Subject: General Tech, Graphics Cards | May 10, 2011 - 09:36 PM |
Tagged: UE3, graphics engine, gaming

Since 2006'a Gears of War, Epic Games' Unreal Engine 3 has provided both console and PC gamers hours of game play packed with graphical prowess. The now 5 year old graphics engine has enjoyed constant evolution to remain viable. At 2011's Games Developers Conference, Epic Games unvieled its Samaritan demo, proving to the world that not only could Unreal Engine 3 deliver graphics capable of fully utilizing current gen hardware but a huge evolution in graphical prowess that would require next gen hardware to in order to utilize all of it's features.

Using a three-way SLI GTX 580 powered gaming system, Epic Games was able to showcase some of the engine's newest features.  Taking eight months of development, the engine contains a slew of lighting, reflection, and shadow improvements as well as realistic hair and cloth physics.

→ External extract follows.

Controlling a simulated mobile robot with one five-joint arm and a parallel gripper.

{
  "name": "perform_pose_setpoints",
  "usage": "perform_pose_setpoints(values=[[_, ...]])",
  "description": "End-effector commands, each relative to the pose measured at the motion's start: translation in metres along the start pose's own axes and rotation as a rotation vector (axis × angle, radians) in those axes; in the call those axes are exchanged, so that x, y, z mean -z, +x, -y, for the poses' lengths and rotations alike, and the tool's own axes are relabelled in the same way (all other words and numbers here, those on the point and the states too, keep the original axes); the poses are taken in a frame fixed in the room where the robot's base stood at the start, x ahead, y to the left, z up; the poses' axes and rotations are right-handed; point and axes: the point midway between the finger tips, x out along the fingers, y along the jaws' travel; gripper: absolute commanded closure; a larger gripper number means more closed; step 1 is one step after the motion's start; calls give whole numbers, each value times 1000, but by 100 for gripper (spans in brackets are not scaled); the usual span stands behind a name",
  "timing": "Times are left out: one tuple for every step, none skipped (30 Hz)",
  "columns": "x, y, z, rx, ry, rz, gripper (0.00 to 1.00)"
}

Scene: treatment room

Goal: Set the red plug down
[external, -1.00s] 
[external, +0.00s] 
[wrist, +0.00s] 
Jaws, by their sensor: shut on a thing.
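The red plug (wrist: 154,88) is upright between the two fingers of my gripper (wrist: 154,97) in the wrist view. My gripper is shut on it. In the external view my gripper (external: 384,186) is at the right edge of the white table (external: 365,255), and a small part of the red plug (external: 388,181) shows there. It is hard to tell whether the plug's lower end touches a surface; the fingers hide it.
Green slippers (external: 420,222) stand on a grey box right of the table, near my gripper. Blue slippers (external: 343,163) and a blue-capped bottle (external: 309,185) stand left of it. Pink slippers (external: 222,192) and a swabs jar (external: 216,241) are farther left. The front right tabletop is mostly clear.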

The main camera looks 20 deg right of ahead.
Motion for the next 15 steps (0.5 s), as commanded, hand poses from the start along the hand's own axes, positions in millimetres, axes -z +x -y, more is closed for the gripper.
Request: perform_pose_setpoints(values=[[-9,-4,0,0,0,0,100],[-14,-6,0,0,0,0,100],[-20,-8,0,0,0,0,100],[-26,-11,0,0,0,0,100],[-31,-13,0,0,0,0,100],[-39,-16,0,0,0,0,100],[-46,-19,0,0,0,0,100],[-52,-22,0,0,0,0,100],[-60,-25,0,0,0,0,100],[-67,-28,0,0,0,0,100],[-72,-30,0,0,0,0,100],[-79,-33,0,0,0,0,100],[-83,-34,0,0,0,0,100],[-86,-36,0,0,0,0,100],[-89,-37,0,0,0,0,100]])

Bokeh Depth of Field has been a popular artistic choice in Hollywood Films for many years.  Seen as out of focus but identifiable colored shapes in the background, bokeh objects serve to enhance a scene and influence viewers' moods.  Epic was able to improve upon earlier methods of rendering bokeh objects, though they admit that real time rendering of bokeh objects as seen in Hollywood films will necessitate next gen hardware.  Currently, the bokeh effects will be best used in cutscenes where developers can control and pre-render the objects to the best storytelling effect.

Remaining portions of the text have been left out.